In this part I combine three photos taken at similar but slightly different angles into one panorama. I used the following method: Warp the first image into the chosen correspondence points of the second image. Then calculate the necessary size of the frame to fit both images. Then blend the images together to smooth the seam. Then repeat this but with the combined first and second images warped to the shape of the third image.


More on blending: in order to blend I first used scipy.ndimage.morphology.distance_transform_edt to create a mask of each image in which the value of the pixel is a function of its Euclidean distance to the nearest background. Then I used these masks to create a single mask representing where the distance to an edge of each pixel in the first image is greater than that of the second. Finally I used a 2-step laplacian pyramid as in project 2 to combine the two images into one.

Examples of some masks:

church church

Mask:

church

Results:

Original:

church church church

Stitched:

church

Original:

church church church

Stitched:

church

Original:

church church church

Stitched:

church

Part B:

In this part of the project, we stitch images into panoramas just like part A, but without manually defining correspondences.

Detecting corners:

To detect corners, we find the Harris matrix, which reflects how much each pixel is affected by changes in the horizontal and vertical direction. Once we have the Harris matrix, we find the peaks and use those as the interest points.

Here's an example of the interest points found using the Harris matrix:

church

Adaptive Non-maximal Suppression (ANMS)

One issue with the Harris interest points as is is that some of them are clumped up close together. This gives redundant information that also make it slower to find matches down the line. To reduce the number of points while also keeping reasonable spread, we implement adaptive non-maximal supression.

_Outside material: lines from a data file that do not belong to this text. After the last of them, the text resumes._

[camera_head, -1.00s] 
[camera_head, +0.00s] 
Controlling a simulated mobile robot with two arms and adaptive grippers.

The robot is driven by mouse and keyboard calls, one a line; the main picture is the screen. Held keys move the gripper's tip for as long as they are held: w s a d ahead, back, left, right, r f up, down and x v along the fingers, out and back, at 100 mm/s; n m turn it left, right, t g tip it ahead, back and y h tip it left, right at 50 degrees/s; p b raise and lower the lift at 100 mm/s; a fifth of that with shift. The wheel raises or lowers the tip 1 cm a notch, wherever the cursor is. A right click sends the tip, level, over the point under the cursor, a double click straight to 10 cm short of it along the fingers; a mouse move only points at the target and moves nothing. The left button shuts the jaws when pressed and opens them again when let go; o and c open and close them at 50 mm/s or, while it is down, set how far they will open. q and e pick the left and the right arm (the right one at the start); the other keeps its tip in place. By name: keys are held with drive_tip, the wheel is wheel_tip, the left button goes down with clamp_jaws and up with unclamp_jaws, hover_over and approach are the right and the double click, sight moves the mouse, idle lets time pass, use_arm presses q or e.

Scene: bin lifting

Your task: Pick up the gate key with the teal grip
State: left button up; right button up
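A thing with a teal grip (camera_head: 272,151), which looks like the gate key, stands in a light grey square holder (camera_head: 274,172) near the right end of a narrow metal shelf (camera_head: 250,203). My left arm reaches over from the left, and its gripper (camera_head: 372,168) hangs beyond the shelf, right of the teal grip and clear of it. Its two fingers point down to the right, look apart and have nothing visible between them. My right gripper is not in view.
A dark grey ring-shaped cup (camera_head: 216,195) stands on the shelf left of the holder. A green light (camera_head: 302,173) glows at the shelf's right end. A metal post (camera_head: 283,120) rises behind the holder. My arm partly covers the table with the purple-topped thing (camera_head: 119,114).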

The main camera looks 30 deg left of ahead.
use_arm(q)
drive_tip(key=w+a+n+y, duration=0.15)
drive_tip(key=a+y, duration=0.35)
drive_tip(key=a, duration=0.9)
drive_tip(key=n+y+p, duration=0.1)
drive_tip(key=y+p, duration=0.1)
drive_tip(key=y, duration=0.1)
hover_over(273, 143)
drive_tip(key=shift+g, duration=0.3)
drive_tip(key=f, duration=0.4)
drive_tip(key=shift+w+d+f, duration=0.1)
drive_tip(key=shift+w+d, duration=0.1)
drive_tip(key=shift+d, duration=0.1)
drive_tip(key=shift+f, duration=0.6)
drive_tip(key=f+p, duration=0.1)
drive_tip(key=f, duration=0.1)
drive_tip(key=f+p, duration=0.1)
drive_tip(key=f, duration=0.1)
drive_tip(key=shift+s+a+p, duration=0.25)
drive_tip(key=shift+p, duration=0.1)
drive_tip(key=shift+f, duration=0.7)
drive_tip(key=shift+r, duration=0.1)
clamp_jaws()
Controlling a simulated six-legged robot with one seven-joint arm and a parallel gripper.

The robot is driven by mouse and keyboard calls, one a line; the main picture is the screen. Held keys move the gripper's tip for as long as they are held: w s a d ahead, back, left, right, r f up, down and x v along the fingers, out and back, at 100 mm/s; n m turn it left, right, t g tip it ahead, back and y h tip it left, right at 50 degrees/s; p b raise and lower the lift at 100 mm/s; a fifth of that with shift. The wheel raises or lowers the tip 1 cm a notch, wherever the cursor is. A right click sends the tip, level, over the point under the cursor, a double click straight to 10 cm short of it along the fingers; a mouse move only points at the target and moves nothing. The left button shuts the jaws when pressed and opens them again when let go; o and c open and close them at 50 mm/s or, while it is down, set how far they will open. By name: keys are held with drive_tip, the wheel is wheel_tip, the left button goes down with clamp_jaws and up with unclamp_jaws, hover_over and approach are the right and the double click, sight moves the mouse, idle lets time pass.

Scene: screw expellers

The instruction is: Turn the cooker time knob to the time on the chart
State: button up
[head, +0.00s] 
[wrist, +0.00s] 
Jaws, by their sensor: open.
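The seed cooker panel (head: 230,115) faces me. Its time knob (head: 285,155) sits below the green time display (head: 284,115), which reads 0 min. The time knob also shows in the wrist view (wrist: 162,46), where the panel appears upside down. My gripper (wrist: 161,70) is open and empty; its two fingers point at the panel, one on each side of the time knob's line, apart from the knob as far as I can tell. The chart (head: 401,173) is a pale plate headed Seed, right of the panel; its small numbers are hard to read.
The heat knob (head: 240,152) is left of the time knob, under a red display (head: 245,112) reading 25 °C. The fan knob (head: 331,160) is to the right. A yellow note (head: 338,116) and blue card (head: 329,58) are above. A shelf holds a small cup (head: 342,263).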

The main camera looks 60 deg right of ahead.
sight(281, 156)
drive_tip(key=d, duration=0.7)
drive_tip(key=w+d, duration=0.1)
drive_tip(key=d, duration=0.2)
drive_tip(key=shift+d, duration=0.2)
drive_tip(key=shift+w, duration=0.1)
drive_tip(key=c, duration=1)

To implement this, I first found r_i for every point x_i where r_i is the minimum distance between x_i and another interest point that is strong enough (strong enough meaning c_robust(new_point) > x_i, where c_robust is a tunable parameter). Finally, I took the n points with the largest r_i where n is the number of desired unsupressed points. Below is the same image as above but with ANMS:

church

Feature Descriptor Extraction

In order to match points from one image to another, we have to extract features from each point. To do this, I created 8x8 feature patches for each point that is a sample from a 40x40 patch of the image, which is blurred to prevent anti-aliasing. Here's an example of a single patch:

church

Feature Matching

In order to match our points to each other, I first calculate the feature distance from each point to all other points where the feature distance is the L2 distance between patches. Then I sort the neighbors by feature distance and calculate the Lowe ratio between the closest nearest neighbor and the second closes nearest neighbor. Then if the Lowe ratio is below a certain threshold, I add the point and its nearest neighbor to a list of matches. Here's an example of matched points:

church

RANSAC

I've found that usually the correspondences with just the matching procedure above are good, but sometimes if there are multiple features that look similar, there will be an incorrect match. To fix this, I implemented RANSAC which, for each iteration, finds four random matches and computes an exact homography between them. Then for each matching point, if the distance between the original point in one image and the transformed point in the other is less than epsilon, that correspondence is considered an inlier, and is added to a list. I keep track of the list with the largest inliers, and the largest list of inliers by the end of the loop is returned. Below is an example result after RANSAC:

church

Final Panorama Results

Finally, using the correspondences from the output of RANSAC, I repeat the steps from the end of part A to stitch three images together. Below are the results for each of my sets of images.

Manual:

church

Automatic:

church

Manual:

church

Automatic:

church

Manual:

church

Automatic:

church

The coolest thing I learned in this project was how to match correspondence automatically. I know this was the whole point of part B, but I know it's a big problem in computer vision to figure out how an object in one image relates to that same object in a different image, from a different angle. This project gived me a glimpse at one way to do that, at least when the perspective center is constant.